Und das ist der Beizer Tony Hartmann, an dem ist vieles originell, nicht nur sein Brillengestell: Bürgermeister Ueberschlag schaut kritisch und achtsam, damit sich der Glacé-König und Erfinder von Choucroute-Glacé und -Schnaps in seiner Ansprache wirklich kurz fasst…




Wo französische Literatur ist, ist auch der Basler Professor für französische Literatur, Robert Kopp, nicht weit und überbrachte die besten Wünsche der Universitätsstadt von der anderen Seite der Grenze.




Wie der Name «Maison David» sagt, durfte auch Rabbi Raffaël Breisacher und Gemahlin von der jüdischen Gemeinde St-Louis an der Einweihung nicht fehlen, auch wenn die Freitagssonne längst untergegangen war und der Schabbat bereits begonnen hatte.




Und dann gings endlich ins Innenleben, für viele direkt an die Bar, wo allerdings die Wursträder und die «Morissettes» eher zu den ganz einfallslosen «amuse gueules» gehörten, noch weit hinter dem traditionellen Gugelhopf…




Immerhin bekamen die Einweihungsgäste wenigstens musikalische Leckerbissen zu hören: Annick Borgo und ihre Band.




Im traumhaft «echten« Jazzkeller spielte das «Sidewinder Quintet» «Saint-Louis Blues»…




…aufmerksam verfolgt von leicht fröstelnden Zuhörern in luxuriös-bequemen Sesseln.




Blick von der Galerie in das Obergeschoss mit der Zentraltreppe und dem siebenarmigen Leuchter an der Decke.




Der witzige Einfall der Handwerker, die untilgbaren Brandschäden von früher auf der Galerie einfach zu versiegeln, gibt dem Bohlenboden ein originelles Tüpfelchen aufs i.




Ein fröhliches Kleeblatt hat Freude, dass aus der «Maison David» etwas geworden ist - frei nach dem Bibelwort, dass der Mensch nicht vom Brot allein lebe: Von links: Tony Hartmann, Marlys Bernstein, Jean Ueberschlag und ganz rechts Jeaques Bernstein.




So stellt sich Bürgermeister Ueberschlag «les débats» in «seinem» Literatur-Café vor - immerhin gehören die hier fotografierten Elsässer Journalisten erst noch zur erstklassigen Garnitur: Sophie Marie Larrouy vom Online-Magazin dreyeckland.com, der Kollege von der Lokalredaktion «Journal l‘Alsace» und Matthieu Hoffstetter von den «Dernières Nouvelles d‘Alsace», St-Louis.

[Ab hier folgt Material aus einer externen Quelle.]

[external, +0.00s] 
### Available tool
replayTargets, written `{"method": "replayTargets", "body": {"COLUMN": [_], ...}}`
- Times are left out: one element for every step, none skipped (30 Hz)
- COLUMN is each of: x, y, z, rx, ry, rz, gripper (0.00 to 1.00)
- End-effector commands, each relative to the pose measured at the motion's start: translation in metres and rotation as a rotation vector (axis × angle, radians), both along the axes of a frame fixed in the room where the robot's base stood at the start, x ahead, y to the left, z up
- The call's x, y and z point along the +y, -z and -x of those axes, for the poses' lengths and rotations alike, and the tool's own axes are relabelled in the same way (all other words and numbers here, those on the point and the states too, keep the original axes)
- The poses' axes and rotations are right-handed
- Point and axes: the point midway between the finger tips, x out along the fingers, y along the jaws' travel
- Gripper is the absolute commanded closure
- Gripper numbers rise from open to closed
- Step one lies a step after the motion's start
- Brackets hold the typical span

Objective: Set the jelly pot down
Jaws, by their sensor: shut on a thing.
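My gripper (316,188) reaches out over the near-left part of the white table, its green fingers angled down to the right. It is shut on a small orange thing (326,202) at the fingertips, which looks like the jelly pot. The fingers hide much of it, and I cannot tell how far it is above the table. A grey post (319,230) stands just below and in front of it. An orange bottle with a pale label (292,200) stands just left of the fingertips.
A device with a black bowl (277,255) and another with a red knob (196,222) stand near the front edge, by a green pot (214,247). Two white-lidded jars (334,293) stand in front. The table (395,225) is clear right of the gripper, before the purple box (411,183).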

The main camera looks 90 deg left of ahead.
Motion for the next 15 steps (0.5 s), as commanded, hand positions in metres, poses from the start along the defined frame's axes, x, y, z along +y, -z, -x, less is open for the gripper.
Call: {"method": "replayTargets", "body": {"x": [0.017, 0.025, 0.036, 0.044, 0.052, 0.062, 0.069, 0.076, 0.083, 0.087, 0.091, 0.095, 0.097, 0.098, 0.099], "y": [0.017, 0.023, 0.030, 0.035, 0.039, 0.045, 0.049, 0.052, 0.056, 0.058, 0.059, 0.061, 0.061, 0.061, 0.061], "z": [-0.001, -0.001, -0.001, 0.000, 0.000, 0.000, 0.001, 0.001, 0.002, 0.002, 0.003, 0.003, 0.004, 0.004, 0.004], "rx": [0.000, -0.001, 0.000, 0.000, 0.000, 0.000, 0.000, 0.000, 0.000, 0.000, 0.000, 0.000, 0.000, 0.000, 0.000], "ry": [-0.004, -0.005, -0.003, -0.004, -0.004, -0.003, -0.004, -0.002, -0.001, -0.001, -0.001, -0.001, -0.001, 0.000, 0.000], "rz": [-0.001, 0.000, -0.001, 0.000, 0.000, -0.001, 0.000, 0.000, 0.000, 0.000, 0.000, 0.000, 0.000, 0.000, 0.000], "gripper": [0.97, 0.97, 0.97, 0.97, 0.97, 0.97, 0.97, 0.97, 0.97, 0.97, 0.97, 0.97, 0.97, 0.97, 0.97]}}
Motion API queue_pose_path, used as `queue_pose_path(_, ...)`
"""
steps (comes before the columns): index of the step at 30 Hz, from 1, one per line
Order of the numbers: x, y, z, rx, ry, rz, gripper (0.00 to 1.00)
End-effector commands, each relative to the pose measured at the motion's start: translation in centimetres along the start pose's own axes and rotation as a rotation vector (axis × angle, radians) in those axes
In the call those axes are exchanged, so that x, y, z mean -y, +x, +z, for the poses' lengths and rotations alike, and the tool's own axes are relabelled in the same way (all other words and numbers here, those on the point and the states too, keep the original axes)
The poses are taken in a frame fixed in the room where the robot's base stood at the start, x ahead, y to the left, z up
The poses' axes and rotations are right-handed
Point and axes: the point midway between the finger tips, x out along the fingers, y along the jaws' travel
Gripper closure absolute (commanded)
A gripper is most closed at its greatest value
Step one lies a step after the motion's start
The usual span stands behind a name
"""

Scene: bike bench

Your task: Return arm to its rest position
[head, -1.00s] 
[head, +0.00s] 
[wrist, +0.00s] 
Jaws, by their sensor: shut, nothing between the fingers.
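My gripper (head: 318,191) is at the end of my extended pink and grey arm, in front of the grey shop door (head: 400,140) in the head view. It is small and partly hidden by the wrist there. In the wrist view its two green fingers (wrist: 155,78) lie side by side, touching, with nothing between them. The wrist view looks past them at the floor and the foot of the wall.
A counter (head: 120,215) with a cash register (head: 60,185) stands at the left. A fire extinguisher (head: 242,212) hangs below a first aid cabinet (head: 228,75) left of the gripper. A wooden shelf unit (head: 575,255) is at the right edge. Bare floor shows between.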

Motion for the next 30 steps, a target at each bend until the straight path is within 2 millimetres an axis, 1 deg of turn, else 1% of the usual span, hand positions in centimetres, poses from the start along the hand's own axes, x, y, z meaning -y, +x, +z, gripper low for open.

Schnappschüsse sind nicht immer Schnappschüsse, und wenn man die Kollegen noch dazu bringt, den Kopf einzuziehen, damit es nach «ungestellter» Aufnahme aussieht, dann hat man gut gemogelt! Aber, dass man sie bei der Gehilfenschaft zum Mogeln ebenfalls fotografiert, grenzt doch etwas ans Absurde. Aber Spass machte es, wie man Michel Baltrès, dem Lokalchef der «Dernières Nouvelles d‘Alsace» (hinten) anmerkt - zumal, weil ihn die «Literatenpose» von Tony Hartmann unter dessen Porträt in Öl so amüsiert…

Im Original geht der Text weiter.